Begin

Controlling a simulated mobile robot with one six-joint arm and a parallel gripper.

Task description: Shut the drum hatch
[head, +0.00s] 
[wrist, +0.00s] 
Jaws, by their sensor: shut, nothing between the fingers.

End
Begin

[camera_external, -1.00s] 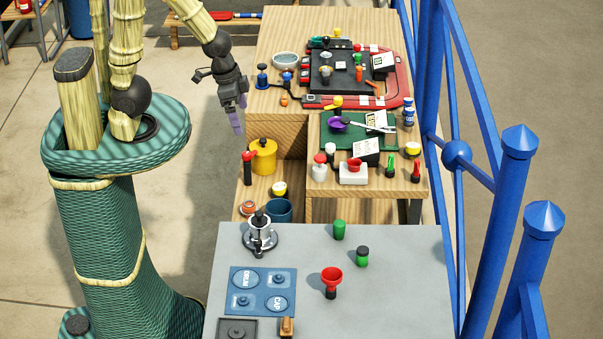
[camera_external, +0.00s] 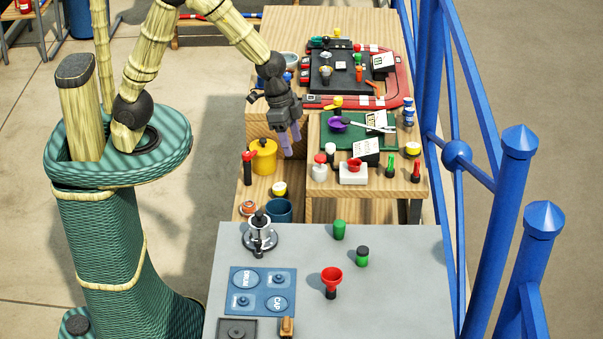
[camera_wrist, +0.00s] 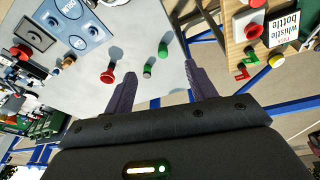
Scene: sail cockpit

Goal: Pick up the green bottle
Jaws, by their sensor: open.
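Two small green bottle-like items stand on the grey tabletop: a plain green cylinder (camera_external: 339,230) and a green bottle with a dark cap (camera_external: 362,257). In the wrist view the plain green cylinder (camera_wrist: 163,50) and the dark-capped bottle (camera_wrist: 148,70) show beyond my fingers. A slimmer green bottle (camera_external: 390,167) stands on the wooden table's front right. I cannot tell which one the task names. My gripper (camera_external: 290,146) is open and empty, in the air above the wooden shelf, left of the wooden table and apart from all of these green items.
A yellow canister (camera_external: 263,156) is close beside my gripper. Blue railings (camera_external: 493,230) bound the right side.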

End

Give again, word for word, the lines starting at the line that has "Controlling a simulated" and ending at the line that has "Jaws, by their sensor: shut, nothing", with both of those lines included and nothing else.

Expected output:
Controlling a simulated mobile robot with one six-joint arm and a parallel gripper.

Task description: Shut the drum hatch
[head, +0.00s] 
[wrist, +0.00s] 
Jaws, by their sensor: shut, nothing between the fingers.

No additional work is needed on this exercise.